Left: Void of War, Paul Nash. © 2002 Tate, London..
Anthem For Doomed Youth is a major exhibition celebrating the lives and works of 12 First World War poets and is on show at London's Imperial War Museum until April 27, 2003.
Containing work by numerous poets, the exhibition takes in the better known such as Wilfred Owen, Siegfried Sassoon, Rupert Brooke and Robert Graves and others including Edmund Blunden, Julian Grenfell, Ivor Gurney and Charles Sorley.

Right: Wilfred Owen (1893-1918). © Imperial War Museum.
The exhibition is the largest of its kind ever mounted and is based around the lives of the poets and their experiences of the war.
Poetry became an important means of expression for those shocked and devastated by the scenes in the trenches of the Great War.
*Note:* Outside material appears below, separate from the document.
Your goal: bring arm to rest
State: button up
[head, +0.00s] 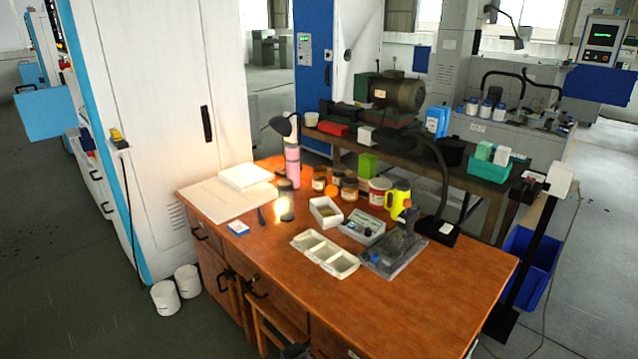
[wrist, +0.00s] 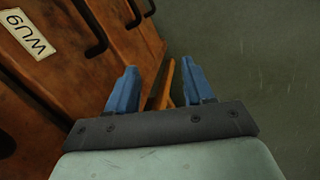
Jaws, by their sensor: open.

Left: manuscript of 'The Soldier', Rupert Brooke, 1914. © The Brooke Trustees.
It is difficult to imagine beauty such as is shown in some poems could arise from the First World War, or that they could find the words to describe the horrors they had witnessed. But they did, and although for most of us war seems thankfully remote, these poems somehow help to bring the reality of it home.
The Imperial War Museum is the perfect setting for the exhibition, as it undertakes to encourage an understanding of war-time experience.

Right: Chateau Wood, Ypres, October 1917. © Imperial War Museum.
Items on display include clothes, maps, a piano, sketches, letters, diaries, a lock of hair and, of course, poems and sonnets by those mentioned. Siegfried Sassoon's pistol is on show, as is an olive branch from Rupert Brooke's grave.
The exhibition is a deeply moving experience; a telegram informing Charles Sorley's father of his son's death has a profound impact and, more than ever, an exhibition such as this can be used to demonstrate the pointlessness of war.

Left: blood-stained map, returned after the death of Julian Grenfell in 1915. Reproduced with kind permission of Hertford Archives and Local Studies.
The work of the First World War poets has reached almost a century into the future and still has the ability to provoke enormous emotion.